Excerpt from a dataset
□ □ □ □

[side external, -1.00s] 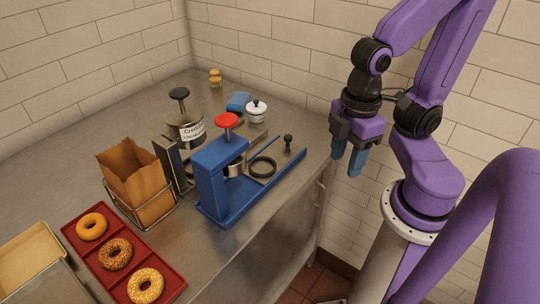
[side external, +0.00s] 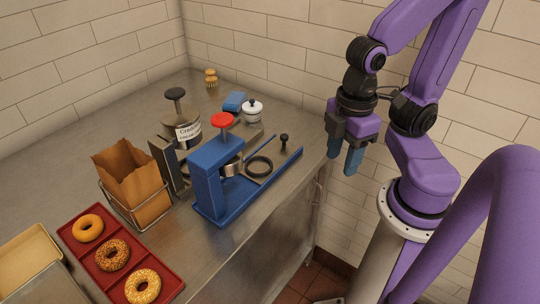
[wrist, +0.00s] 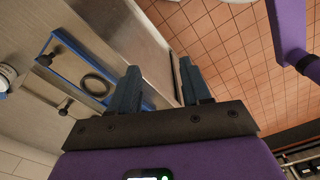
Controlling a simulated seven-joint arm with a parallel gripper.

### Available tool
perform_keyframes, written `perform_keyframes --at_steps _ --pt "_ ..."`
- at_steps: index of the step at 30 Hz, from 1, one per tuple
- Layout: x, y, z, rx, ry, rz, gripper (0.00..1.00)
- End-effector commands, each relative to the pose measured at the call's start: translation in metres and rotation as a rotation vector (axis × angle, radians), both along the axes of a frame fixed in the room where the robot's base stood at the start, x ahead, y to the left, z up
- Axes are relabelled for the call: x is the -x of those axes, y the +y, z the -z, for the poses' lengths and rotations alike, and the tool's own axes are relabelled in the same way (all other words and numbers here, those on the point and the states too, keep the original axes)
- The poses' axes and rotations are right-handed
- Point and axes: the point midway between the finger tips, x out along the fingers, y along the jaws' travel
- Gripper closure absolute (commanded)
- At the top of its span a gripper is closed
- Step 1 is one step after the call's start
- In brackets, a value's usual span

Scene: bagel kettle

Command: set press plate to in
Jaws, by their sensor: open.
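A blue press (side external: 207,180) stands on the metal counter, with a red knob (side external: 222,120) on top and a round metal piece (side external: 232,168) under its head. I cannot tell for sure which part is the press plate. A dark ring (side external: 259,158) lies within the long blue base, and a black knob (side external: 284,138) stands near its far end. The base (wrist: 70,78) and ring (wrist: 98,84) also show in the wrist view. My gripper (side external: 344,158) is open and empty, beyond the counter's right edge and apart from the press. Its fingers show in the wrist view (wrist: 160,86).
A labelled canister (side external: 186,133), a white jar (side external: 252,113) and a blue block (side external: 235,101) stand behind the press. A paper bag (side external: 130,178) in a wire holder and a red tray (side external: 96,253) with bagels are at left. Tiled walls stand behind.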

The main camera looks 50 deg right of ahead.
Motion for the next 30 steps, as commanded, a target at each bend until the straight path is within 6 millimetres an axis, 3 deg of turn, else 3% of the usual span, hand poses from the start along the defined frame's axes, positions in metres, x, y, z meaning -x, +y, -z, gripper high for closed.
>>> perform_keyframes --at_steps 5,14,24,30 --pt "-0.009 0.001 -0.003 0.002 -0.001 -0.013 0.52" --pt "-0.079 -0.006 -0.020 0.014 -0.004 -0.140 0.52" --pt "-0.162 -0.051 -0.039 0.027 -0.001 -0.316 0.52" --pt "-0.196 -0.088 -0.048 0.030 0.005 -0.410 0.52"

□ □ □ □

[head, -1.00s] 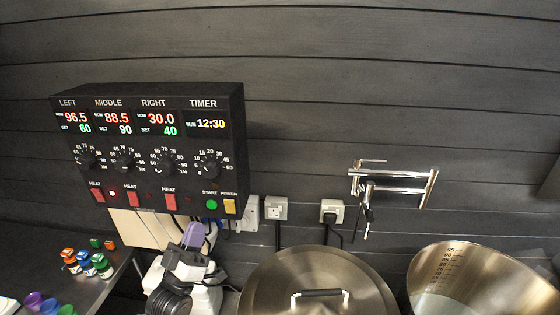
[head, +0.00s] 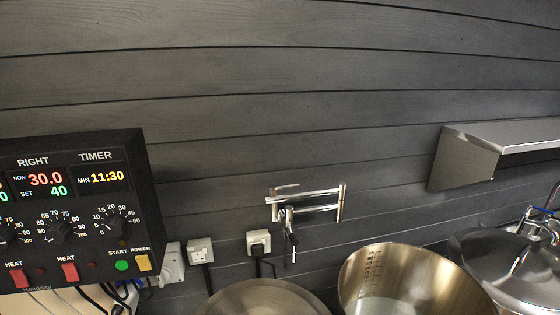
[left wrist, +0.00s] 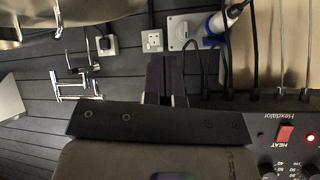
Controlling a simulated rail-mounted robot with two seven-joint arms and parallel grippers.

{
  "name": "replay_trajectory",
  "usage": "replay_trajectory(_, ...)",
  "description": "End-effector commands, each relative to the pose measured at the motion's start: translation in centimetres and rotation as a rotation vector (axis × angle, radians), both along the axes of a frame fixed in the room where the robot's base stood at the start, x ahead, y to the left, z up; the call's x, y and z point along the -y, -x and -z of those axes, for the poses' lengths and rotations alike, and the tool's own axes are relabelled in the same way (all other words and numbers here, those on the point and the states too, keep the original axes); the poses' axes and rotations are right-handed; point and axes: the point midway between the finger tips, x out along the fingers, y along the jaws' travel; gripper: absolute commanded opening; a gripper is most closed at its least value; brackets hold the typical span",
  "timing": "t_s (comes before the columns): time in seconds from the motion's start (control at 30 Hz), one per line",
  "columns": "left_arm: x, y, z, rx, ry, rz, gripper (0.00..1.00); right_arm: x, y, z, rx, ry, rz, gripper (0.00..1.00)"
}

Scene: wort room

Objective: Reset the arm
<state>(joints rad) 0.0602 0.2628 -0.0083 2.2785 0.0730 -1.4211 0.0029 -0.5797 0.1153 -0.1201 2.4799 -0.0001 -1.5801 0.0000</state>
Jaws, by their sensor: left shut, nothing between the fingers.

□ □ □ □

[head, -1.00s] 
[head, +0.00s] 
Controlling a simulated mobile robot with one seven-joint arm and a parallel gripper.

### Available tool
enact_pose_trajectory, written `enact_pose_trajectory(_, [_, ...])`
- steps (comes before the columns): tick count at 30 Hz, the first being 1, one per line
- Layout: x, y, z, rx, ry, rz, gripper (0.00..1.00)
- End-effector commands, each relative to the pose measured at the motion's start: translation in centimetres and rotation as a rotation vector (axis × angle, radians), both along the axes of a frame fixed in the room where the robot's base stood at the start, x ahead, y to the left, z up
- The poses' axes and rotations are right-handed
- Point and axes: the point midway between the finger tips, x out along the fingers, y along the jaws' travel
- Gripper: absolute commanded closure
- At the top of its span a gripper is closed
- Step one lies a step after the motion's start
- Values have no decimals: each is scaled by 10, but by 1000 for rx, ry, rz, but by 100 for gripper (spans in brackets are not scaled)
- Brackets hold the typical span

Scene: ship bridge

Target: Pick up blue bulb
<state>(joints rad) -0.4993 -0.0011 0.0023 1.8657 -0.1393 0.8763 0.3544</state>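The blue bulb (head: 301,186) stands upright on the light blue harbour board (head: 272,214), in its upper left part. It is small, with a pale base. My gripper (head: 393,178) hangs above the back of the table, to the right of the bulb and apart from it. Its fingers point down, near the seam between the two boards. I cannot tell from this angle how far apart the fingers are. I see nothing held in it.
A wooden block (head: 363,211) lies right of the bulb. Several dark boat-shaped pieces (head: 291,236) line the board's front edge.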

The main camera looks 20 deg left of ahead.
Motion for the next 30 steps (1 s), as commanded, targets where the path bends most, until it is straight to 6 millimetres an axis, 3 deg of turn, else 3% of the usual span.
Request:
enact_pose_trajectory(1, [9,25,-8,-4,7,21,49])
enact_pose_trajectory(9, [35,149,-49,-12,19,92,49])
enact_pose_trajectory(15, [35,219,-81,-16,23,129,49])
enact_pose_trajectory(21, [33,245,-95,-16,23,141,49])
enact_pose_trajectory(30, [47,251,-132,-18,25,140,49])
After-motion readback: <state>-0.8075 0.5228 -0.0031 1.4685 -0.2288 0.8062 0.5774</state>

□ □ □ □

__What is asked__.
Extract verbatim only those lines that run from the line with "- Step 1 is one step after the call's start" to the line with "Command: set press plate to in", inclusive.

__Output below__.
- Step 1 is one step after the call's start
- In brackets, a value's usual span

Scene: bagel kettle

Command: set press plate to in

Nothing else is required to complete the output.